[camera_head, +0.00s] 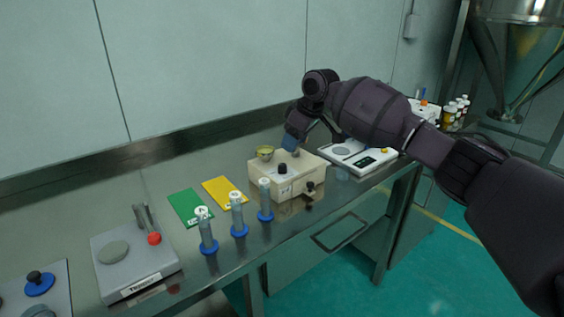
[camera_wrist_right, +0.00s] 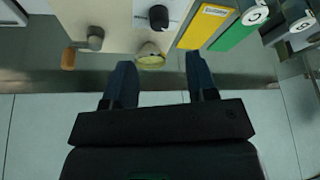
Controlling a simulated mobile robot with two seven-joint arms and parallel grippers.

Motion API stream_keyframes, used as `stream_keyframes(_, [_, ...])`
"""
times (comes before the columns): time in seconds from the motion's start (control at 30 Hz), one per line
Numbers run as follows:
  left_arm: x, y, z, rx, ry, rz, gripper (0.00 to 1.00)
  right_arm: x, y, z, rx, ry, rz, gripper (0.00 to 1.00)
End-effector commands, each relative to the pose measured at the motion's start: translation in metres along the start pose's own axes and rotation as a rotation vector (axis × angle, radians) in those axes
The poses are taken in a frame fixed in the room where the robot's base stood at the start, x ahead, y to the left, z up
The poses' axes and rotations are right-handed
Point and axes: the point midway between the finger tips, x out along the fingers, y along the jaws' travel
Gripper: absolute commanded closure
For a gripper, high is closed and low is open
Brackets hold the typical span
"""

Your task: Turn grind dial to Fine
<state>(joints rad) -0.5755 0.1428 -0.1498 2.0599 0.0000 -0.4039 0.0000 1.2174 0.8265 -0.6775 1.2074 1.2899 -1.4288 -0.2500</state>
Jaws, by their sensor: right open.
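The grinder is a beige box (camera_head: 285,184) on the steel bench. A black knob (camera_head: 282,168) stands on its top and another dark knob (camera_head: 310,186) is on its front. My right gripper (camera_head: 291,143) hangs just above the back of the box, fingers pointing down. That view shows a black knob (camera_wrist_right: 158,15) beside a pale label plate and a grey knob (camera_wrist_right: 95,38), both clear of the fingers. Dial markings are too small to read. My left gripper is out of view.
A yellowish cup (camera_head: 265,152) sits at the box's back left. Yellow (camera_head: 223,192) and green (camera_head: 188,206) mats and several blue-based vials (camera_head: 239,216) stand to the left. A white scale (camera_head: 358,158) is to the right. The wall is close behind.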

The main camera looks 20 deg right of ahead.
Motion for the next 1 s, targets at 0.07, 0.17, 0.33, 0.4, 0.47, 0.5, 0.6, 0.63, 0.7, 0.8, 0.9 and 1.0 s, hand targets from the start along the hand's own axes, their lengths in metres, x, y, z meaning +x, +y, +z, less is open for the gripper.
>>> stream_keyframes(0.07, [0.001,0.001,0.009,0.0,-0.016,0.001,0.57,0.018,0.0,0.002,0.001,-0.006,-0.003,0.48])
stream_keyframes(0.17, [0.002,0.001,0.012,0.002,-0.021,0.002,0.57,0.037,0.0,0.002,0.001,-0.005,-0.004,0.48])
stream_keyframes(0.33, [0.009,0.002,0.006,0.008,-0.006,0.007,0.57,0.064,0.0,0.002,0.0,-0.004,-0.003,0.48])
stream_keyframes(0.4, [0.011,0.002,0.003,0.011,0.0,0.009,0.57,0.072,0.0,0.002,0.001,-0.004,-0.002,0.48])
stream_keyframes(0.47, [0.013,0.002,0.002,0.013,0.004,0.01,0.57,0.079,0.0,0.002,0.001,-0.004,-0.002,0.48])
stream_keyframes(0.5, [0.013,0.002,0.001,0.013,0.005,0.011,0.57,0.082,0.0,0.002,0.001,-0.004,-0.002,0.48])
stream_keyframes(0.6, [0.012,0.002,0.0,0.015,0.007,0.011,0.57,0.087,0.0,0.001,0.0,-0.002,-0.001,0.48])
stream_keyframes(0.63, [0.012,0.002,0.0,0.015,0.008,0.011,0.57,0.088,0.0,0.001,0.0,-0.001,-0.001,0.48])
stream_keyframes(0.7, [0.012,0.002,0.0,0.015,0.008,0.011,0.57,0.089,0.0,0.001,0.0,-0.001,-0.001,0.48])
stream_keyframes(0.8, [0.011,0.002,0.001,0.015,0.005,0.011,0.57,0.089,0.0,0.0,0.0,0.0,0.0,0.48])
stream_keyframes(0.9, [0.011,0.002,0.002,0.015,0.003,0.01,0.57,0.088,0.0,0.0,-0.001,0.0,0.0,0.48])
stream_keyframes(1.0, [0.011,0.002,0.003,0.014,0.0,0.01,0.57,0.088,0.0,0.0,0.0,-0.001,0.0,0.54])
=====
◆ **What is asked**
Each line holding "along" must be found and copied.

◆ **Answer below**
End-effector commands, each relative to the pose measured at the motion's start: translation in metres along the start pose's own axes and rotation as a rotation vector (axis × angle, radians) in those axes
Point and axes: the point midway between the finger tips, x out along the fingers, y along the jaws' travel
Motion for the next 1 s, targets at 0.07, 0.17, 0.33, 0.4, 0.47, 0.5, 0.6, 0.63, 0.7, 0.8, 0.9 and 1.0 s, hand targets from the start along the hand's own axes, their lengths in metres, x, y, z meaning +x, +y, +z, less is open for the gripper.

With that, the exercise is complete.